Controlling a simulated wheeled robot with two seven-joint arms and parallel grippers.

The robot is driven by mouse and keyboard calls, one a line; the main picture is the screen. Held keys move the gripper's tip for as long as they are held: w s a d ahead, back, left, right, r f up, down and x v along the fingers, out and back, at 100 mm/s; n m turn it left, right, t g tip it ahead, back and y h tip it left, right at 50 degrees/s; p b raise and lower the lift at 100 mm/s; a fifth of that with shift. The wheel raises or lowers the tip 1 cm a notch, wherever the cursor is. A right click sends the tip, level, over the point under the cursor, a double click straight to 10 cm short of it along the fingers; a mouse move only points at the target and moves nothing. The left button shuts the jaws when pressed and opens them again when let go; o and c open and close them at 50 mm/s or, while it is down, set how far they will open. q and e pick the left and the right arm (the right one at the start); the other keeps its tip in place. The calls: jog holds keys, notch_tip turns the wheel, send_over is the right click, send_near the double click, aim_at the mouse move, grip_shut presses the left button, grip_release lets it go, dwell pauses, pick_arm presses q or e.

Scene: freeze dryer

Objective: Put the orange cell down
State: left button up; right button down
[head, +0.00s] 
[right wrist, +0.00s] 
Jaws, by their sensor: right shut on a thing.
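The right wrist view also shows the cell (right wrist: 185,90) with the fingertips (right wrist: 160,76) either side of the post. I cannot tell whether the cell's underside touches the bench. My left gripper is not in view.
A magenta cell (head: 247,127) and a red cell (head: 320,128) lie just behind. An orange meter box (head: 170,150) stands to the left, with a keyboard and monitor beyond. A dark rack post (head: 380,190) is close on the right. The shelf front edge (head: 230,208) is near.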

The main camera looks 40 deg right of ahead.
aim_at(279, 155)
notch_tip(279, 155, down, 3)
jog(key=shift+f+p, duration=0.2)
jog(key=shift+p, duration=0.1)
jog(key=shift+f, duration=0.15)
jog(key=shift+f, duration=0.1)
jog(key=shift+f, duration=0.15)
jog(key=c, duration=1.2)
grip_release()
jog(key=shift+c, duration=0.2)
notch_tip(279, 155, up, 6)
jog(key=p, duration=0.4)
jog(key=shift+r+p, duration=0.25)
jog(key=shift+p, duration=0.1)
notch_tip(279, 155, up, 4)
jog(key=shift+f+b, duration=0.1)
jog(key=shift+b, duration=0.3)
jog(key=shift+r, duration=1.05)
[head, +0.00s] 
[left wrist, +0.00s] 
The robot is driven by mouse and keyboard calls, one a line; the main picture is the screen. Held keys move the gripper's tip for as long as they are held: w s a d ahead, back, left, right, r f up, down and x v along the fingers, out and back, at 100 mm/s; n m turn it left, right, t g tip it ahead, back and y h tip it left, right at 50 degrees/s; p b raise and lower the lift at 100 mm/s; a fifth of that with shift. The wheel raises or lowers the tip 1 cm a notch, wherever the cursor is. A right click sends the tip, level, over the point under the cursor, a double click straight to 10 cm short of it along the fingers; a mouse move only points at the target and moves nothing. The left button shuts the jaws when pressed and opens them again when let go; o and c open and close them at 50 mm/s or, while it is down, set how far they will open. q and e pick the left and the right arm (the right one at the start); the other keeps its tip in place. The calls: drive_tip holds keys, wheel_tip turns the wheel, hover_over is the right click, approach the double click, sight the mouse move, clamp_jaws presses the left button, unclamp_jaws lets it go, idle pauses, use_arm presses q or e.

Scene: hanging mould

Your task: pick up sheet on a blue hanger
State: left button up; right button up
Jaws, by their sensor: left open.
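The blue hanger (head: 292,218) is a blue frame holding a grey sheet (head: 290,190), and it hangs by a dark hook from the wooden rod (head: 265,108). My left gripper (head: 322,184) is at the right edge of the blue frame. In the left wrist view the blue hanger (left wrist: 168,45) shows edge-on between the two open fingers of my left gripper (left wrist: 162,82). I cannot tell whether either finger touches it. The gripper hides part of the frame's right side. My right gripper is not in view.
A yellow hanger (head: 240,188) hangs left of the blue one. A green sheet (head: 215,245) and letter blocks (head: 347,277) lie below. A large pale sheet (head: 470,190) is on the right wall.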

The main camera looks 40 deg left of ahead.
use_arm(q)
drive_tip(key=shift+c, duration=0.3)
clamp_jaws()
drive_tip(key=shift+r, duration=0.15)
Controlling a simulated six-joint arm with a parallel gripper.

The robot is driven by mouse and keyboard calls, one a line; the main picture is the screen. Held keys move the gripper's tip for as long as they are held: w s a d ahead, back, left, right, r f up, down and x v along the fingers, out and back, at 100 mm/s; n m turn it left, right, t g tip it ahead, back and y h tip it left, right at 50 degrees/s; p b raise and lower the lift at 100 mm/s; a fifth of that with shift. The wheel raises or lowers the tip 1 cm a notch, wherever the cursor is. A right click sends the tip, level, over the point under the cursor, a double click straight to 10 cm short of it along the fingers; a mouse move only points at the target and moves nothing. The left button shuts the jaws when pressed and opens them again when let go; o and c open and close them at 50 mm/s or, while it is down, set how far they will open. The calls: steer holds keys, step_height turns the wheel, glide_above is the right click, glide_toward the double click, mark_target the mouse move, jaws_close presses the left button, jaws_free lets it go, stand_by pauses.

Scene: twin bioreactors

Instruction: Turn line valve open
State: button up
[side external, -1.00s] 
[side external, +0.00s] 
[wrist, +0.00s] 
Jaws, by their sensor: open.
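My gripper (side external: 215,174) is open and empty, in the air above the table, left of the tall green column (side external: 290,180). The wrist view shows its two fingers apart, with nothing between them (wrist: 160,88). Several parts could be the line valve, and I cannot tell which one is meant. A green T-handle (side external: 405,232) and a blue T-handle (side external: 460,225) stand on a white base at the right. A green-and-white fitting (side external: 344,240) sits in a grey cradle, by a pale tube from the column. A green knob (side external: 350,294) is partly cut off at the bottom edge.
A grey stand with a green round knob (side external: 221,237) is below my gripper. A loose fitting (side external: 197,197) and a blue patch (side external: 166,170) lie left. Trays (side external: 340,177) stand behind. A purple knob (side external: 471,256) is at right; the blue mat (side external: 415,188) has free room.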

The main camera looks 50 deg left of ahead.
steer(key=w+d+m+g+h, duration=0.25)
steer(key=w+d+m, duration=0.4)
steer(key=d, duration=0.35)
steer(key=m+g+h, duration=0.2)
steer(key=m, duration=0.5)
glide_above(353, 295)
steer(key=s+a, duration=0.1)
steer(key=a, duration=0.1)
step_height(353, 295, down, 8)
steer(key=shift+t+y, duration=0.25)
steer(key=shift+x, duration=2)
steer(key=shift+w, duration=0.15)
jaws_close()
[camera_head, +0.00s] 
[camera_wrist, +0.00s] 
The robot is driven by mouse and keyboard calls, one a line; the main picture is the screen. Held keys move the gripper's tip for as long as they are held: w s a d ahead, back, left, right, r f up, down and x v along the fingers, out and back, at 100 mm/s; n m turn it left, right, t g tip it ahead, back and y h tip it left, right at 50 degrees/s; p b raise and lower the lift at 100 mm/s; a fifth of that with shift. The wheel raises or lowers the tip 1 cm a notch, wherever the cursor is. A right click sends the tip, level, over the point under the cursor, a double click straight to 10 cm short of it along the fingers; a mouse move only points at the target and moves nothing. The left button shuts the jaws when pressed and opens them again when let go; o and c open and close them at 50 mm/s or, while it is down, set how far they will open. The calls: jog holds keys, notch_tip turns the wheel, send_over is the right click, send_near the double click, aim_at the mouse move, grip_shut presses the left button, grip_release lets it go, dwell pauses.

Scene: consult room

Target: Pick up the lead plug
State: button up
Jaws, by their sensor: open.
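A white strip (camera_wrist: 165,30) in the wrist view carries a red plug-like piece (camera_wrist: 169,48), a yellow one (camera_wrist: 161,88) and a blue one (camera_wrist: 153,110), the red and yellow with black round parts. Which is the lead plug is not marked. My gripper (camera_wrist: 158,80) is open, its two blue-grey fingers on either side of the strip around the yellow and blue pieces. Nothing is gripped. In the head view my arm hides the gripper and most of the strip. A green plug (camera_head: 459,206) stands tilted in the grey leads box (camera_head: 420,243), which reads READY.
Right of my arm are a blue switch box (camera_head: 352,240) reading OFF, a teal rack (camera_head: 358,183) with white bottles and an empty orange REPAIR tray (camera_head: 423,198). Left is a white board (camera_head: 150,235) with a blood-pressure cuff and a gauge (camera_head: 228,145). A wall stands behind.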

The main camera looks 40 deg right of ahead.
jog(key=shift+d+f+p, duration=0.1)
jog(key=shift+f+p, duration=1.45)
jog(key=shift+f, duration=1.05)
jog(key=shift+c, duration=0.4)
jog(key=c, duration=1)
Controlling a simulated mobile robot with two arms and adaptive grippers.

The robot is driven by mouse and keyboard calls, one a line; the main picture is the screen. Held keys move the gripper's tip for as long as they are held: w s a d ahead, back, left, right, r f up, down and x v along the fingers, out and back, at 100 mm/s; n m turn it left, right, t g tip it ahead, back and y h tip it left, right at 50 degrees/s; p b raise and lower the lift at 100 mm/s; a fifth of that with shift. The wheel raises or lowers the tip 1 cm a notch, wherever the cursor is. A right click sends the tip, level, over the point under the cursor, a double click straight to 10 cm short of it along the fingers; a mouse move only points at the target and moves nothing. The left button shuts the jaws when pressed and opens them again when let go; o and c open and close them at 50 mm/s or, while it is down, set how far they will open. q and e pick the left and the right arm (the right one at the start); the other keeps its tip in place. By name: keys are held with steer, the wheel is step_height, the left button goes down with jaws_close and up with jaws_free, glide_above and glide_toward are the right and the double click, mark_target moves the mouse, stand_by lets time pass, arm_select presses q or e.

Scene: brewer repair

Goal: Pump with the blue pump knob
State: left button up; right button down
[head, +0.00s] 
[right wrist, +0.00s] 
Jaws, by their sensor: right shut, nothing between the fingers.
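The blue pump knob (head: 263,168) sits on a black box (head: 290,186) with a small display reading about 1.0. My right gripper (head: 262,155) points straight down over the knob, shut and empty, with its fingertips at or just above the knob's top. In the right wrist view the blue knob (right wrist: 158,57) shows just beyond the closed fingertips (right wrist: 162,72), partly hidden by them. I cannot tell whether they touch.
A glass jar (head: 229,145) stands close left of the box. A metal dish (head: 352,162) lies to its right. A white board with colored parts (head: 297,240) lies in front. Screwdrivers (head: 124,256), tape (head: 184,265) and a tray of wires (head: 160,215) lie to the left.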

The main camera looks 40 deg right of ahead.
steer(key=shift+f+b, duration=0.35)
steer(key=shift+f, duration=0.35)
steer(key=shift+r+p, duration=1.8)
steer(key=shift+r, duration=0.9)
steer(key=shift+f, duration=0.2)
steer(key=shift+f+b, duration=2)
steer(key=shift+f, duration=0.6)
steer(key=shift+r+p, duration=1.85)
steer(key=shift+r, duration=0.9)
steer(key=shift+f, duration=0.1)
··········
Challenge: Copy every line of the data that holds the string "grippers".

Finished exercise:
Controlling a simulated wheeled robot with two seven-joint arms and parallel grippers.
Controlling a simulated mobile robot with two arms and adaptive grippers.

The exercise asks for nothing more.